▸ Data section
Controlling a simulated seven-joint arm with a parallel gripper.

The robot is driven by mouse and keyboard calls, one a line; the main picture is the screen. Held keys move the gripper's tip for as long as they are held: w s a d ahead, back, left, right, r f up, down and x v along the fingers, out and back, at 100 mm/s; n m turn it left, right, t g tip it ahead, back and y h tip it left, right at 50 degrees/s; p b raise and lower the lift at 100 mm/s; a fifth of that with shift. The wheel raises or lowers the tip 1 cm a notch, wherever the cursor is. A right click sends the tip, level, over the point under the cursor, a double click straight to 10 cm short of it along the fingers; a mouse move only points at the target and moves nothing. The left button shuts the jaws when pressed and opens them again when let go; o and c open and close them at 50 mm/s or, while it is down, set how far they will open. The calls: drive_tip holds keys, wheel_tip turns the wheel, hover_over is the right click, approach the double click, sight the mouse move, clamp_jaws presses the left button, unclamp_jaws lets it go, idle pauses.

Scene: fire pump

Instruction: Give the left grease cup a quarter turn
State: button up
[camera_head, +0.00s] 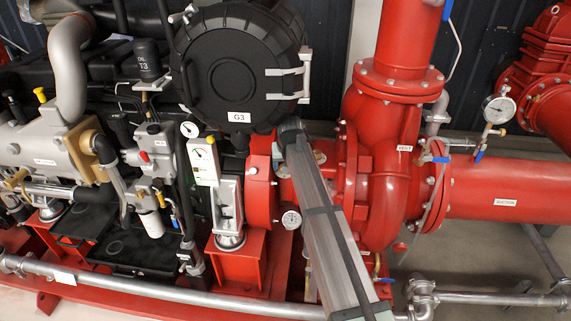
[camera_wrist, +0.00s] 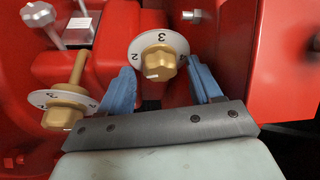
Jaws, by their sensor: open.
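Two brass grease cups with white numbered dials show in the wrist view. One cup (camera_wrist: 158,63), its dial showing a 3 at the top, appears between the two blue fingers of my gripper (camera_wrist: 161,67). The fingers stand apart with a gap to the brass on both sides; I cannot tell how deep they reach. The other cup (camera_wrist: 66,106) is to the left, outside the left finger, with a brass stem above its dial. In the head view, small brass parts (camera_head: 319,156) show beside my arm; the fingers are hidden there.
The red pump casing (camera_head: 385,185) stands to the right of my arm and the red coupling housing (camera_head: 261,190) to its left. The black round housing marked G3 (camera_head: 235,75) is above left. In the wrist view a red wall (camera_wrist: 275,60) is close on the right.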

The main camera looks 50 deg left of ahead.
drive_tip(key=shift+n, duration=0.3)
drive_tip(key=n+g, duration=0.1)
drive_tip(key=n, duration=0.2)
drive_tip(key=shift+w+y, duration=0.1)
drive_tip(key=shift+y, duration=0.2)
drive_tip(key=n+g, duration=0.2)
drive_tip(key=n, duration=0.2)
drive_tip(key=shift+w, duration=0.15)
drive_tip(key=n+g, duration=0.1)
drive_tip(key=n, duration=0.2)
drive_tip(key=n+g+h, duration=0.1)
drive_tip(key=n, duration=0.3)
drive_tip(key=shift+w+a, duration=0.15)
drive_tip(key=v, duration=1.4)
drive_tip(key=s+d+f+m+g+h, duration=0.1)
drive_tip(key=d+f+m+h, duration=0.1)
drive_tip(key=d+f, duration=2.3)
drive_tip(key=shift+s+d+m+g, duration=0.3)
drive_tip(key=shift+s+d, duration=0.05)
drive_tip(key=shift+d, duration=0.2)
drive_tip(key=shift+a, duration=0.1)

...

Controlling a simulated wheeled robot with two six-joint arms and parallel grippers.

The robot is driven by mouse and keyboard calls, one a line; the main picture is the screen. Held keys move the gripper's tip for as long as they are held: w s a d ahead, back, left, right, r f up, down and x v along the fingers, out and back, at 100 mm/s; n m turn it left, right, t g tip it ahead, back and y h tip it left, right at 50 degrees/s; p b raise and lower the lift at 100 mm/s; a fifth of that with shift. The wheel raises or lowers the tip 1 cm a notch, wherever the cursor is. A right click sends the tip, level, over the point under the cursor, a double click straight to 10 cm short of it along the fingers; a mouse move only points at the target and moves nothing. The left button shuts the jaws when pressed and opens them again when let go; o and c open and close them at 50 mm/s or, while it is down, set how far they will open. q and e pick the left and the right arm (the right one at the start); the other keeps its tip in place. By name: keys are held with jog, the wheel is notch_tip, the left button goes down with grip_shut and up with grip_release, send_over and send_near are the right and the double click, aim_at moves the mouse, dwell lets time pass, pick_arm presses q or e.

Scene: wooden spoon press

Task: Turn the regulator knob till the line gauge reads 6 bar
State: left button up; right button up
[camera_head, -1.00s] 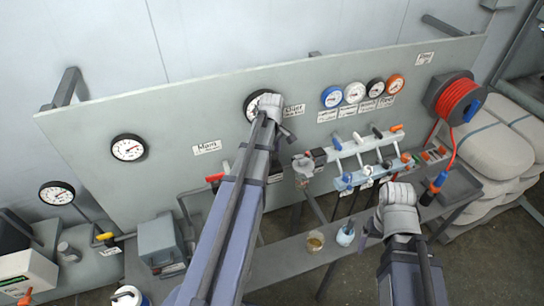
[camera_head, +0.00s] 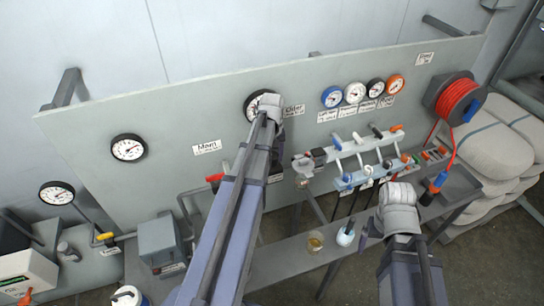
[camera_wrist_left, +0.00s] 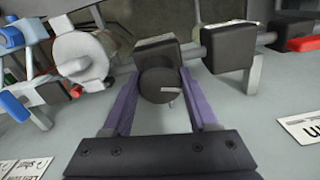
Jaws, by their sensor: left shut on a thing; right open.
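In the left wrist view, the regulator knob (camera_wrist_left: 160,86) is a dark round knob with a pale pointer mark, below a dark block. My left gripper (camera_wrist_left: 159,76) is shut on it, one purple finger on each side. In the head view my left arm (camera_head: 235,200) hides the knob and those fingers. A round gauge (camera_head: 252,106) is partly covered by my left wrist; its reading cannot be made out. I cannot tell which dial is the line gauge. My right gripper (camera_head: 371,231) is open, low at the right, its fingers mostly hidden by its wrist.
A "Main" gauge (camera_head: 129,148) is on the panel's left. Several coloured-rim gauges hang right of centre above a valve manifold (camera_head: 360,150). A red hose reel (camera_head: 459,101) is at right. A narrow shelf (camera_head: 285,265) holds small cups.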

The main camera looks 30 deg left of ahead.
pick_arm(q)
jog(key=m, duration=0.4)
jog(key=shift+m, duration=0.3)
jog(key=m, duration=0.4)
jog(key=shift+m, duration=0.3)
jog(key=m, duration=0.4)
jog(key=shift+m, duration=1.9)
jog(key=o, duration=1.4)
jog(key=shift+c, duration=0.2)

--

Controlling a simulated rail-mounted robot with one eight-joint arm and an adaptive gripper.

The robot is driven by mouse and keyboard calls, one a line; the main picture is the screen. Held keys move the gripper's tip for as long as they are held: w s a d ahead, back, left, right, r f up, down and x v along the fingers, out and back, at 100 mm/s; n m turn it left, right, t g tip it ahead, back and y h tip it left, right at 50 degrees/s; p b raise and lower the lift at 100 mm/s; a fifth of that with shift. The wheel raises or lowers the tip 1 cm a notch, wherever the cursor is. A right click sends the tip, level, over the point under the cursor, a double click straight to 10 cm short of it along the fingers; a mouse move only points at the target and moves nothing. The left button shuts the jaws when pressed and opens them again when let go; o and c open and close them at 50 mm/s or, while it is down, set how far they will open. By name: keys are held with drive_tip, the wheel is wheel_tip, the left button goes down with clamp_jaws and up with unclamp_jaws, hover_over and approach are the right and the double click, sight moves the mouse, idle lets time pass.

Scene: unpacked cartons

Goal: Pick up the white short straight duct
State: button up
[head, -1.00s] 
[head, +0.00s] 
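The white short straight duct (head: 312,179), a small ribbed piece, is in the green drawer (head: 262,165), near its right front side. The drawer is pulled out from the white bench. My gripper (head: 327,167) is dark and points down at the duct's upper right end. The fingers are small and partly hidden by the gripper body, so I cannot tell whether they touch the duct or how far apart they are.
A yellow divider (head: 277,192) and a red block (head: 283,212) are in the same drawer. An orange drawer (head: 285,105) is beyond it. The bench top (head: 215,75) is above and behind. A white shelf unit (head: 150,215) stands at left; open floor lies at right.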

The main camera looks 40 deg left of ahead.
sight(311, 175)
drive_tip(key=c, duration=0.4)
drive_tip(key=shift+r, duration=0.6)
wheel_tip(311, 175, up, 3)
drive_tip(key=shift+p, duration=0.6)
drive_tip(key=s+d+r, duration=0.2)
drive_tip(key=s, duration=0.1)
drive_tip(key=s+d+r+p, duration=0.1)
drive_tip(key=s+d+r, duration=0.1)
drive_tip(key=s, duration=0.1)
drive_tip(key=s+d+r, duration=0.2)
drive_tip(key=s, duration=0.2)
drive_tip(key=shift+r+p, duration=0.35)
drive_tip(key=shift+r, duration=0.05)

▸ What to do
Wherever the word "Controlling" occurs in a line of the listing, copy that line.

▸ Task solution
Controlling a simulated seven-joint arm with a parallel gripper.
Controlling a simulated wheeled robot with two six-joint arms and parallel grippers.
Controlling a simulated rail-mounted robot with one eight-joint arm and an adaptive gripper.

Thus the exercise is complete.